Robot state and action records
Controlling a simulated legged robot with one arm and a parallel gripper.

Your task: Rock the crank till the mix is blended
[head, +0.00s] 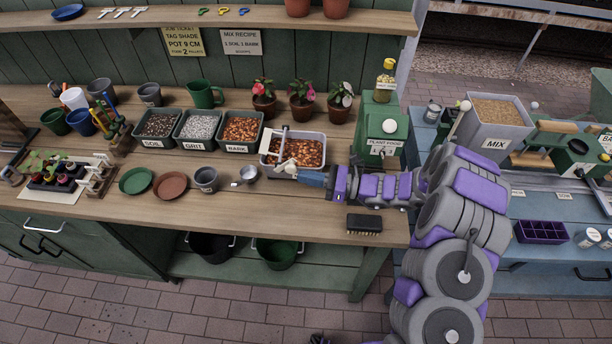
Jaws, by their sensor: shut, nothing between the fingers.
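The grey bin labelled MIX (497,140) stands on the blue bench at the right, filled with a brown, grainy mix (497,111). A rod with a pale round knob (465,105) rises at the bin's left side and looks like the crank; my arm partly hides its lower end. My gripper (290,168) is far to the left of it, over the front edge of a grey tray of bark-like chunks (310,167) on the wooden bench. The gripper is shut and empty. I cannot tell whether it touches the tray.
A green PLANT FOOD dispenser (382,125) stands between the tray and the MIX bin. Three potted flowers (302,108) are behind the tray. SOIL, GRIT and BARK bins (240,148) stand to its left. A brush (364,223) lies near the front edge. A metal scoop (247,174) is nearby.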

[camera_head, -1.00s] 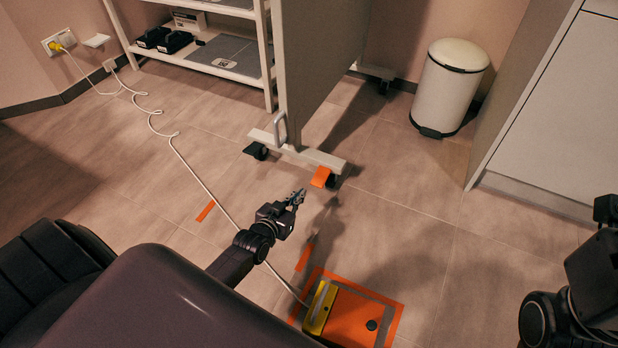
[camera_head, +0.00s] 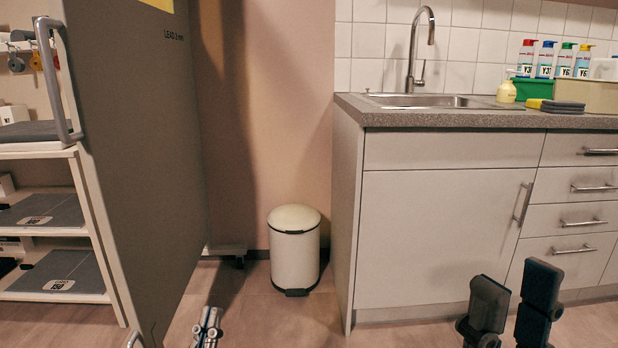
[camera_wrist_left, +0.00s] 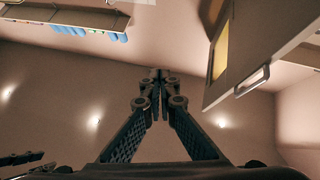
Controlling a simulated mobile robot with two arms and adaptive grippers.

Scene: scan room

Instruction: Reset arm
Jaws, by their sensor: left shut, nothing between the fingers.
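My left gripper (camera_head: 207,328) shows at the bottom edge of the head view, left of centre, in front of the grey lead-marked panel and over the floor. In the left wrist view my left gripper (camera_wrist_left: 160,76) has its fingertips together with nothing between them. Dark blocks of my right arm (camera_head: 488,304) stand at the lower right of the head view, in front of the cabinet.
The tall grey panel (camera_head: 135,150) and a shelf (camera_head: 60,150) stand at the left. A white bin (camera_head: 295,250) stands behind, beside the cabinet (camera_head: 430,240) with a sink (camera_head: 440,101). Bottles (camera_head: 545,60) stand on the counter.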

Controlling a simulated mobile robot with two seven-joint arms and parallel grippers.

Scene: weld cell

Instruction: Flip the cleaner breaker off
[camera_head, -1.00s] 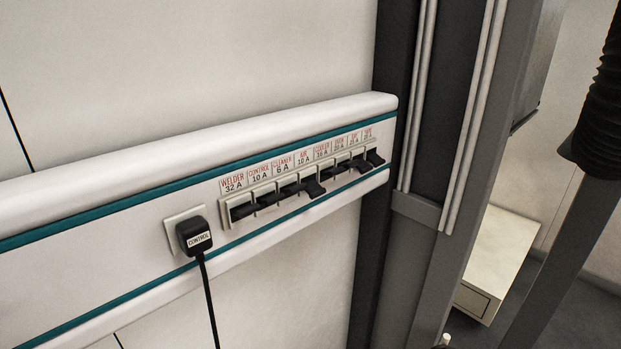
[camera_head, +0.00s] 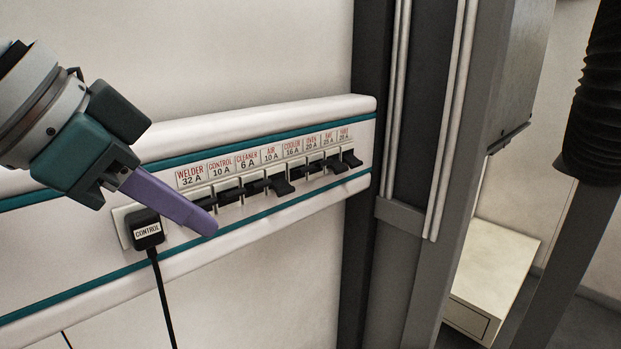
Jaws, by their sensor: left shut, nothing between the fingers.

_EXERCISE AIM_.
Leave the pictures out, and print every line of the listing exactly as written.

_SOLVED EXERCISE_.
Controlling a simulated legged robot with one arm and a parallel gripper.

Your task: Rock the crank till the mix is blended
[head, +0.00s] 
Jaws, by their sensor: shut, nothing between the fingers.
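The grey bin labelled MIX (497,140) stands on the blue bench at the right, filled with a brown, grainy mix (497,111). A rod with a pale round knob (465,105) rises at the bin's left side and looks like the crank; my arm partly hides its lower end. My gripper (290,168) is far to the left of it, over the front edge of a grey tray of bark-like chunks (310,167) on the wooden bench. The gripper is shut and empty. I cannot tell whether it touches the tray.
A green PLANT FOOD dispenser (382,125) stands between the tray and the MIX bin. Three potted flowers (302,108) are behind the tray. SOIL, GRIT and BARK bins (240,148) stand to its left. A brush (364,223) lies near the front edge. A metal scoop (247,174) is nearby.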

[camera_head, -1.00s] 
[camera_head, +0.00s] 
[camera_wrist_left, +0.00s] 
Controlling a simulated mobile robot with two arms and adaptive grippers.

Scene: scan room

Instruction: Reset arm
Jaws, by their sensor: left shut, nothing between the fingers.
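My left gripper (camera_head: 207,328) shows at the bottom edge of the head view, left of centre, in front of the grey lead-marked panel and over the floor. In the left wrist view my left gripper (camera_wrist_left: 160,76) has its fingertips together with nothing between them. Dark blocks of my right arm (camera_head: 488,304) stand at the lower right of the head view, in front of the cabinet.
The tall grey panel (camera_head: 135,150) and a shelf (camera_head: 60,150) stand at the left. A white bin (camera_head: 295,250) stands behind, beside the cabinet (camera_head: 430,240) with a sink (camera_head: 440,101). Bottles (camera_head: 545,60) stand on the counter.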

Controlling a simulated mobile robot with two seven-joint arms and parallel grippers.

Scene: weld cell

Instruction: Flip the cleaner breaker off
[camera_head, -1.00s] 
[camera_head, +0.00s] 
Jaws, by their sensor: left shut, nothing between the fingers.

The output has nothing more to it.